A few weeks ago I posted my feelings on the FCF situation. I didn't want to be expelled from the band, but I didn't want to continue on the way things were going. Seeing how things have gone since my exodus, I really can't say that I've missed out on anything. I've never been able to rekindle my closeness with Sean, or any other member of FCF. I always feel as though Sean harbors animosity toward me and even though he always says he would say how he feels, he always seems to be reserved in my presence. Occasionally he's let his emotions spill out a bit, but quickly checked himself.
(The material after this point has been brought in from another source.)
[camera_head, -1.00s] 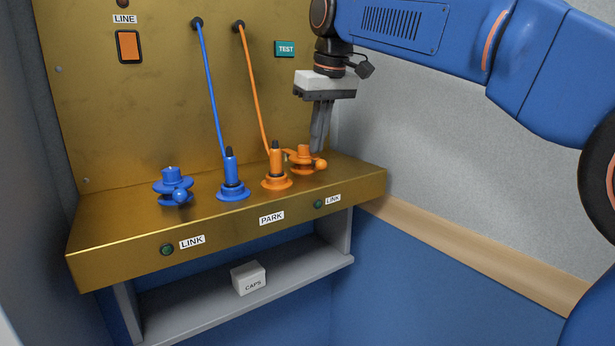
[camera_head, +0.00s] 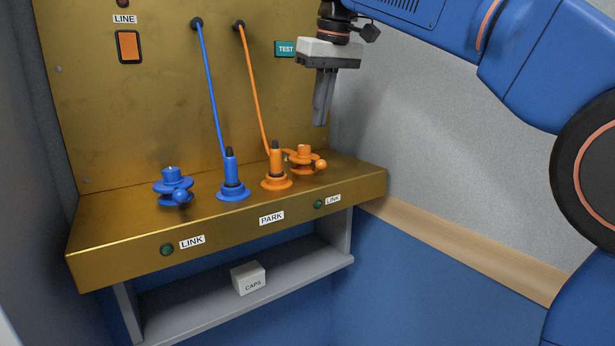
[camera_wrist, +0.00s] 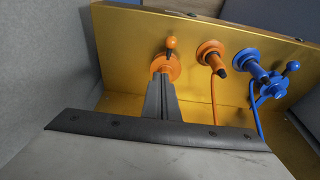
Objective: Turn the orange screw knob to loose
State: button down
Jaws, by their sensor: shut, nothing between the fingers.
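The orange screw knob (camera_head: 305,158) stands at the right end of the brass shelf, with a round ball handle at its right front. In the wrist view the orange knob (camera_wrist: 166,66) shows just beyond the fingertips, its ball handle pointing up in the picture. My gripper (camera_head: 319,124) is shut and empty, pointing down above the knob and slightly to its right, with a clear gap between them. In the wrist view the closed fingers (camera_wrist: 160,82) hide part of the knob's base.
An orange plug (camera_head: 276,168) with a cable stands just left of the orange knob. A blue plug (camera_head: 230,178) and a blue knob (camera_head: 174,186) stand farther left. The brass back panel (camera_head: 150,110) carries a TEST label (camera_head: 285,49). A CAPS box (camera_head: 248,278) sits on the lower shelf.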

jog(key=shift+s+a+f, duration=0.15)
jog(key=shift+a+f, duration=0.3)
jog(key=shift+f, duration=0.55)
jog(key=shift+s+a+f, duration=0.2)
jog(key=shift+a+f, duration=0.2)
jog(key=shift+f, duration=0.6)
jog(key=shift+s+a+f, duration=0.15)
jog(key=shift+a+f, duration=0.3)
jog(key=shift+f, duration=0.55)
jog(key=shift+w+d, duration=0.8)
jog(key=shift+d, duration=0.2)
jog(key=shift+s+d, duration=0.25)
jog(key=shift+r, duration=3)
There was a time when that really would have bothered me. Now my bother comes from the fact that I don't care anymore. I've been alone for a long time and spending a lot of time coming to grips with my own life. My friends used to be my all and I would give up everything else before I would give up my friends. After a while I couldn't shake the feeling that I had a lot more to offer than my friends did and that I was more or less being used for my abilities rather than being appreciated as a person. With no words spoken and no checks and balances involved, my paranoia continued. I eventually developed an isolated perspective of my friendship with others and most of my current feelings about my friends has a lot to do with that perspective.
Relationships are not one-way streets. Those who treat them that way are spoiled assholes. That goes for everyone, including me. Still, give me as much as I give to you and I'll be with you forever. Do nothing but take from me and I'll leave you to your own devices. I stand by my convictions. They are my pillars. Who needs theology when you have stubborn pride?